Records to process:
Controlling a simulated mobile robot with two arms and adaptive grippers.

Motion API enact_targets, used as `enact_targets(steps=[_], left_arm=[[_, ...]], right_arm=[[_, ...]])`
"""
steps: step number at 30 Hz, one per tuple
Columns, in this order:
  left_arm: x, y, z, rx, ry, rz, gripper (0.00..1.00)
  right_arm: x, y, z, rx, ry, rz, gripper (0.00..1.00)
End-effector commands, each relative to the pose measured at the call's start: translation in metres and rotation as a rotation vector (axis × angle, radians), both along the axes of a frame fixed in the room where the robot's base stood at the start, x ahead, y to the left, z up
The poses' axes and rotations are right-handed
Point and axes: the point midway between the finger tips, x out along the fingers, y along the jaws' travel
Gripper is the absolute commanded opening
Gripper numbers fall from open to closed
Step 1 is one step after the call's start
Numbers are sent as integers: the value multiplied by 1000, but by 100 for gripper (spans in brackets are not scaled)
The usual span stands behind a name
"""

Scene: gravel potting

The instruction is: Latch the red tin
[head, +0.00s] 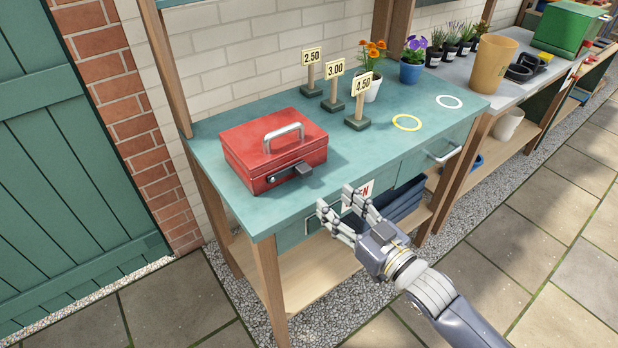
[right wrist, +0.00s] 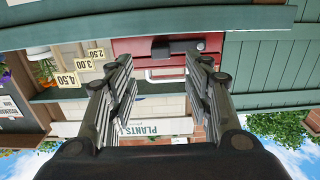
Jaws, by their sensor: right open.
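The red tin (head: 262,136) stands on the left part of the green-blue bench, its lid down and a pale carrying handle (head: 284,134) raised on top. A dark latch (head: 304,171) sticks out at its front face; I cannot tell whether it is fastened. My right gripper (head: 335,198) is open and empty, in front of the bench edge, apart from the tin and to the lower right of the latch. In the right wrist view the tin (right wrist: 128,46) shows upside down beyond the fingers (right wrist: 160,62), with its dark latch (right wrist: 172,48). My left gripper is not in view.
Price signs (head: 332,84) stand on the bench (head: 225,200) behind and right of the tin. Flower pots (head: 411,70), a yellow ring (head: 407,123) and a white ring (head: 449,102) are farther right. A drawer handle (head: 444,152) juts from the bench front.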

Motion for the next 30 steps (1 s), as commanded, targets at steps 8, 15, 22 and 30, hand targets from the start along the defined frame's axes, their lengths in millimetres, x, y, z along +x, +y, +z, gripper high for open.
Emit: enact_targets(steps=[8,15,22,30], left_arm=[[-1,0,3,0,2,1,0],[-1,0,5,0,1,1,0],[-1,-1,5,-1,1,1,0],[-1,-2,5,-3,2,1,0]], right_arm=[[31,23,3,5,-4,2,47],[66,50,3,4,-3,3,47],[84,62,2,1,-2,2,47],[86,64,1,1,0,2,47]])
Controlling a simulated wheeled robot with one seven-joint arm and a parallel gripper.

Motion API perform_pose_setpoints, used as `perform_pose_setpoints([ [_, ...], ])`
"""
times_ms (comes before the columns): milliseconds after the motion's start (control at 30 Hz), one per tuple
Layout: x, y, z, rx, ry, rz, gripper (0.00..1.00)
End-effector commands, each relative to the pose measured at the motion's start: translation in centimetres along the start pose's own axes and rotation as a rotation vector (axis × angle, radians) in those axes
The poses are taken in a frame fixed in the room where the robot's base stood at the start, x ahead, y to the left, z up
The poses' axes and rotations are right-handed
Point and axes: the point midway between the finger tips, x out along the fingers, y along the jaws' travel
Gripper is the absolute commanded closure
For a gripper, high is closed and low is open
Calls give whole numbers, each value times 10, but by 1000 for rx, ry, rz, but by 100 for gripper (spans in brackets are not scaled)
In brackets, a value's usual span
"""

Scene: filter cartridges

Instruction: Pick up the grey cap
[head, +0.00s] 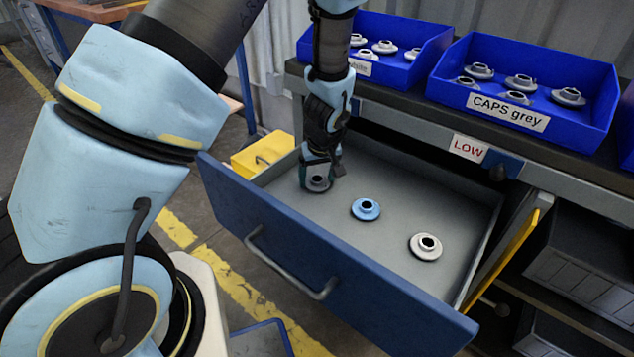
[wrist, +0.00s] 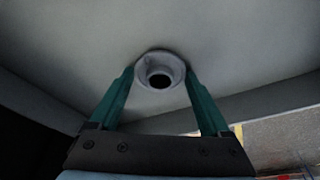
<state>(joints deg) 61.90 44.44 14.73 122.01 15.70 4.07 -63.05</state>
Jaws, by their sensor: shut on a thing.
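The grey cap (head: 318,184) is in the open drawer, at the left of a row with a blue cap (head: 366,209) and a white cap (head: 427,246). My gripper (head: 319,175) points down over the grey cap and is shut on it. In the wrist view the grey cap (wrist: 160,72) shows its round flange and dark central hole between my two green fingers (wrist: 160,92). I cannot tell whether the cap touches the drawer floor or is slightly above it.
The drawer (head: 300,255) has a blue front with a handle. On the bench above stand a blue bin labelled "CAPS grey" (head: 508,112) with several grey caps and another blue bin (head: 420,72) with white caps. A "LOW" label (head: 469,149) is on the bench edge.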

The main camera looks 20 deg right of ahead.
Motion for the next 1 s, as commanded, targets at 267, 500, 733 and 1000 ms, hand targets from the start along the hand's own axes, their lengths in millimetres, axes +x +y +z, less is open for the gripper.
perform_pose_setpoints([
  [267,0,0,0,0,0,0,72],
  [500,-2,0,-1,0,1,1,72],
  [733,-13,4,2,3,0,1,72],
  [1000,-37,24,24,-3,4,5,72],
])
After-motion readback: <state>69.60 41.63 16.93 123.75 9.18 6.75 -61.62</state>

Challenge:
Output the entries above exactly, without their pictures.

Full answer:
Controlling a simulated mobile robot with two arms and adaptive grippers.

Motion API enact_targets, used as `enact_targets(steps=[_], left_arm=[[_, ...]], right_arm=[[_, ...]])`
"""
steps: step number at 30 Hz, one per tuple
Columns, in this order:
  left_arm: x, y, z, rx, ry, rz, gripper (0.00..1.00)
  right_arm: x, y, z, rx, ry, rz, gripper (0.00..1.00)
End-effector commands, each relative to the pose measured at the call's start: translation in metres and rotation as a rotation vector (axis × angle, radians), both along the axes of a frame fixed in the room where the robot's base stood at the start, x ahead, y to the left, z up
The poses' axes and rotations are right-handed
Point and axes: the point midway between the finger tips, x out along the fingers, y along the jaws' travel
Gripper is the absolute commanded opening
Gripper numbers fall from open to closed
Step 1 is one step after the call's start
Numbers are sent as integers: the value multiplied by 1000, but by 100 for gripper (spans in brackets are not scaled)
The usual span stands behind a name
"""

Scene: gravel potting

The instruction is: Latch the red tin
[head, +0.00s] 
[right wrist, +0.00s] 
Jaws, by their sensor: right open.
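The red tin (head: 262,136) stands on the left part of the green-blue bench, its lid down and a pale carrying handle (head: 284,134) raised on top. A dark latch (head: 304,171) sticks out at its front face; I cannot tell whether it is fastened. My right gripper (head: 335,198) is open and empty, in front of the bench edge, apart from the tin and to the lower right of the latch. In the right wrist view the tin (right wrist: 128,46) shows upside down beyond the fingers (right wrist: 160,62), with its dark latch (right wrist: 172,48). My left gripper is not in view.
Price signs (head: 332,84) stand on the bench (head: 225,200) behind and right of the tin. Flower pots (head: 411,70), a yellow ring (head: 407,123) and a white ring (head: 449,102) are farther right. A drawer handle (head: 444,152) juts from the bench front.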

Motion for the next 30 steps (1 s), as commanded, targets at steps 8, 15, 22 and 30, hand targets from the start along the defined frame's axes, their lengths in millimetres, x, y, z along +x, +y, +z, gripper high for open.
Emit: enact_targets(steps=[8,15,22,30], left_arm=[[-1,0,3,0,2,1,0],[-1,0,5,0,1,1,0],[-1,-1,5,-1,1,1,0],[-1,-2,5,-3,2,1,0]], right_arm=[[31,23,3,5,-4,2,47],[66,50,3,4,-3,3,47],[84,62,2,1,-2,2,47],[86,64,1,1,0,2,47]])
Controlling a simulated wheeled robot with one seven-joint arm and a parallel gripper.

Motion API perform_pose_setpoints, used as `perform_pose_setpoints([ [_, ...], ])`
"""
times_ms (comes before the columns): milliseconds after the motion's start (control at 30 Hz), one per tuple
Layout: x, y, z, rx, ry, rz, gripper (0.00..1.00)
End-effector commands, each relative to the pose measured at the motion's start: translation in centimetres along the start pose's own axes and rotation as a rotation vector (axis × angle, radians) in those axes
The poses are taken in a frame fixed in the room where the robot's base stood at the start, x ahead, y to the left, z up
The poses' axes and rotations are right-handed
Point and axes: the point midway between the finger tips, x out along the fingers, y along the jaws' travel
Gripper is the absolute commanded closure
For a gripper, high is closed and low is open
Calls give whole numbers, each value times 10, but by 1000 for rx, ry, rz, but by 100 for gripper (spans in brackets are not scaled)
In brackets, a value's usual span
"""

Scene: filter cartridges

Instruction: Pick up the grey cap
[head, +0.00s] 
[wrist, +0.00s] 
<state>(joints deg) 61.90 44.44 14.73 122.01 15.70 4.07 -63.05</state>
Jaws, by their sensor: shut on a thing.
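The grey cap (head: 318,184) is in the open drawer, at the left of a row with a blue cap (head: 366,209) and a white cap (head: 427,246). My gripper (head: 319,175) points down over the grey cap and is shut on it. In the wrist view the grey cap (wrist: 160,72) shows its round flange and dark central hole between my two green fingers (wrist: 160,92). I cannot tell whether the cap touches the drawer floor or is slightly above it.
The drawer (head: 300,255) has a blue front with a handle. On the bench above stand a blue bin labelled "CAPS grey" (head: 508,112) with several grey caps and another blue bin (head: 420,72) with white caps. A "LOW" label (head: 469,149) is on the bench edge.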

The main camera looks 20 deg right of ahead.
Motion for the next 1 s, as commanded, targets at 267, 500, 733 and 1000 ms, hand targets from the start along the hand's own axes, their lengths in millimetres, axes +x +y +z, less is open for the gripper.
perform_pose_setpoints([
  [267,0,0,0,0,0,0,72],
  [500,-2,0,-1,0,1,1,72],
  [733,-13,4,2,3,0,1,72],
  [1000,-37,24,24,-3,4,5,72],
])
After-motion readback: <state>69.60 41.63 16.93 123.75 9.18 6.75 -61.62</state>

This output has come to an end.